Set task. Retype all material exactly. Pictures stay out of the copy.

--*--

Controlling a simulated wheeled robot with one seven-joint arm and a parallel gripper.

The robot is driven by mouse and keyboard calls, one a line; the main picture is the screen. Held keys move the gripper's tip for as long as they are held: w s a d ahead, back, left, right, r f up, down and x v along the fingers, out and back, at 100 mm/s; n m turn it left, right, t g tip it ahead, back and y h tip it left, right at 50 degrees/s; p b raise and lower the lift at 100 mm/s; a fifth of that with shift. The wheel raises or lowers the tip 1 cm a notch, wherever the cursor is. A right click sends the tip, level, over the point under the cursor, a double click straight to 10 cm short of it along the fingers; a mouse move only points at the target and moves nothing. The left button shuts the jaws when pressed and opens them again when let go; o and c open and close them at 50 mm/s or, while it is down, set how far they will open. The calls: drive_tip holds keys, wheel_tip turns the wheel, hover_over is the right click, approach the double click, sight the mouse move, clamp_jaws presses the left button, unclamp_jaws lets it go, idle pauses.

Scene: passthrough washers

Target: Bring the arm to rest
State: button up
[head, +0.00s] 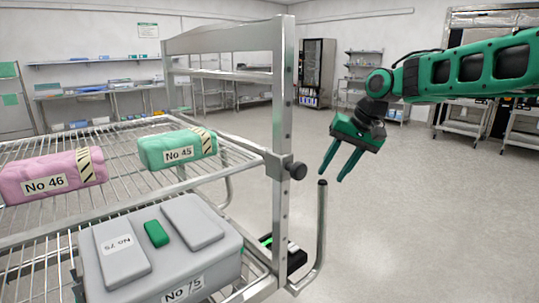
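My arm (470,68) reaches in from the right edge in the head view. It is green with dark panels, and it is raised above the floor. My gripper (332,177) hangs at its end, tilted down and to the left. Its two green fingers are apart with nothing between them. It is in front of open floor, to the right of the metal rack's post (283,110), and I see no contact with the rack.
The wire rack (120,160) on the left holds a pink pack No 46 (52,177), a green pack No 45 (177,149) and a grey case No 75 (160,250). A curved metal handle (321,235) stands below my gripper. The floor (430,220) at right is clear.

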--*--

Full output.
Controlling a simulated wheeled robot with one seven-joint arm and a parallel gripper.

The robot is driven by mouse and keyboard calls, one a line; the main picture is the screen. Held keys move the gripper's tip for as long as they are held: w s a d ahead, back, left, right, r f up, down and x v along the fingers, out and back, at 100 mm/s; n m turn it left, right, t g tip it ahead, back and y h tip it left, right at 50 degrees/s; p b raise and lower the lift at 100 mm/s; a fifth of that with shift. The wheel raises or lowers the tip 1 cm a notch, wherever the cursor is. A right click sends the tip, level, over the point under the cursor, a double click straight to 10 cm short of it along the fingers; a mouse move only points at the target and moves nothing. The left button shuts the jaws when pressed and opens them again when let go; o and c open and close them at 50 mm/s or, while it is down, set how far they will open. The calls: drive_tip holds keys, wheel_tip turns the wheel, hover_over is the right click, approach the double click, sight the mouse move, clamp_jaws presses the left button, unclamp_jaws lets it go, idle pauses.

Scene: passthrough washers

Target: Bring the arm to rest
State: button up
[head, +0.00s] 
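My arm (470,68) reaches in from the right edge in the head view. It is green with dark panels, and it is raised above the floor. My gripper (332,177) hangs at its end, tilted down and to the left. Its two green fingers are apart with nothing between them. It is in front of open floor, to the right of the metal rack's post (283,110), and I see no contact with the rack.
The wire rack (120,160) on the left holds a pink pack No 46 (52,177), a green pack No 45 (177,149) and a grey case No 75 (160,250). A curved metal handle (321,235) stands below my gripper. The floor (430,220) at right is clear.

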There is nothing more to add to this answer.